Letter: Government sanctioned gambling and its effects upon Georgians

Information from a Bloomberg.com March 14, 2012, article, “Georgia lottery players suckers spending most for least”:

“Georgia’s lottery players are the biggest suckers in a nation buying more than $50 billion a year in tickets for state-run games, which have the worst odds of any form of legal gambling. Players in Georgia, whose per capita income is about 10 percent below the U.S. average, are doing the most damage to their personal finances. They spent the second-highest chunk of their income on the lottery, which funds college scholarships and pre-kindergarten, according to the Sucker Index created by Bloomberg Rankings.

“Governors use lotteries to pay for education, environmental protection and other programs. In the past fiscal year, sales rose for 26 of the 43 states that have games, helping close budget gaps from declining tax revenue and federal aid. The pot comes disproportionately from lower-income residents, according to a Journal of Behavioral Decision Making study. ‘You’re taking from those with few means and helping those with more means,’ Charles Clotfelter, a Duke University economics professor, said from Durham, N.C. ‘To link that tax revenue to a benefit that goes largely to middle- and upper-class citizens is a little stunning.’ ‘It’s a pro-rich wealth-redistribution technique in Georgia,’ Clotfelter, co-author of ‘Selling Hope: State Lotteries in America,’ said in a telephone interview.”

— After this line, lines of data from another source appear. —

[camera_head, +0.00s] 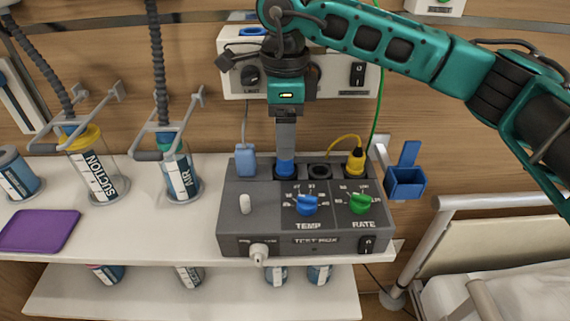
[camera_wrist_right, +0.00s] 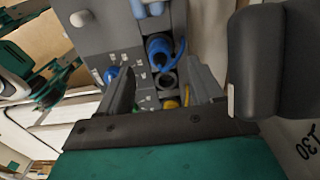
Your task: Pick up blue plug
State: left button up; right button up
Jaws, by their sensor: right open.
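The blue plug (camera_head: 286,169) sits upright in the left socket at the back of the grey test box (camera_head: 262,218). It also shows in the right wrist view (camera_wrist_right: 158,47), with a blue cord beside it. My right gripper (camera_head: 285,150) points down just above the plug, and its fingers hide part of the plug's top. In the right wrist view the two fingers (camera_wrist_right: 160,68) are apart with nothing between them. The plug shows just beyond the fingertips; I cannot tell whether they touch it. My left gripper is not in view.
An empty socket (camera_head: 320,171) and a yellow plug (camera_head: 355,161) stand right of the blue plug. A light-blue block (camera_head: 245,160) with a cord is to the left. Blue TEMP (camera_head: 307,205) and green RATE (camera_head: 360,204) knobs are in front. A wall unit (camera_head: 238,78) stands close behind my gripper.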

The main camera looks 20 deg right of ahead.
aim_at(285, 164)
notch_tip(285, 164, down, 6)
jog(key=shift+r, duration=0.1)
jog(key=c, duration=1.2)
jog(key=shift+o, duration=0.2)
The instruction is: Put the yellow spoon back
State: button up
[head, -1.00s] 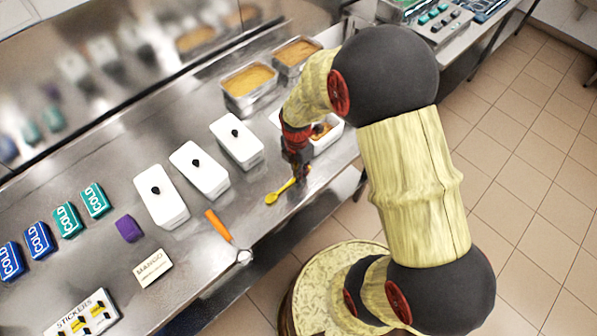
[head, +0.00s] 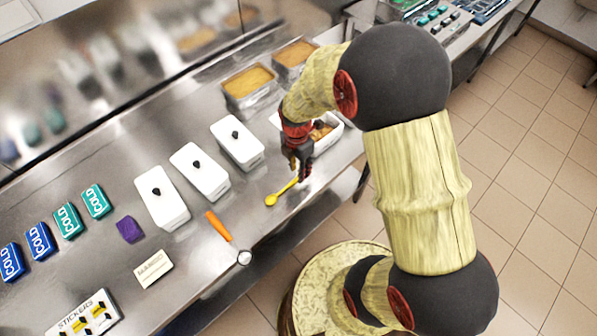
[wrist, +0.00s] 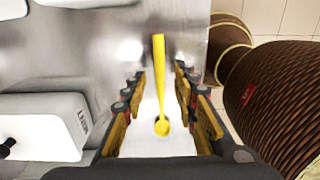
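The yellow spoon (head: 282,193) lies on the steel counter near its front edge, its bowl pointing left in the head view. My gripper (head: 299,172) is over the handle end. In the wrist view the spoon (wrist: 161,95) runs lengthwise between the two fingers of my gripper (wrist: 160,80), with a gap on each side. The gripper is open and holds nothing. The head view does not show how high the fingertips are above the counter.
A white tub with brown contents (head: 325,133) stands just behind my gripper. White lidded tubs (head: 237,142) stand to the left. An orange-handled tool (head: 218,225) lies left of the spoon. Steel pans of orange food (head: 249,84) are at the back. The counter around the spoon is clear.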

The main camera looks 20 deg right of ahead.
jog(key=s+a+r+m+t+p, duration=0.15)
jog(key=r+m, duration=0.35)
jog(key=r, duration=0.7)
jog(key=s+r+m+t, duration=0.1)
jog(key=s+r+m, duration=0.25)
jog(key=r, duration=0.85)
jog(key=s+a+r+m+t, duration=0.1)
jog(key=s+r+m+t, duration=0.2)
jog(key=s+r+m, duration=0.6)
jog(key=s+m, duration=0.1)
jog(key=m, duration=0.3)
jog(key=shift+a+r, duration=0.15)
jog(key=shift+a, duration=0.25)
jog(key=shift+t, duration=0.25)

An article on The Daily Citizen’s editorial page recently asked, “Want to bet the horses in Georgia?” It brings to light another fleecing of the Georgia public by proposing pari-mutuel betting and horse racing. What else do you get with horse racing and pari-mutuel betting? Crime of more degrees than the average Georgian wants to know about. With crime comes the need for more law enforcement, which is more tax dollars that we don’t have now.

Why do people gamble? It’s the old “get rich quick,” scheme or what’s commonly called greed. The average Georgian is only feeding money into the system with little or no return. It shames me that education of children and college students are the excuse for what is otherwise considered crime.

Contact your legislators now and respectfully request that this not be allowed to be put on the ballot for a vote. The poor simply cannot afford another fleecing by government greed, and government doesn’t need more money to misappropriate and waste.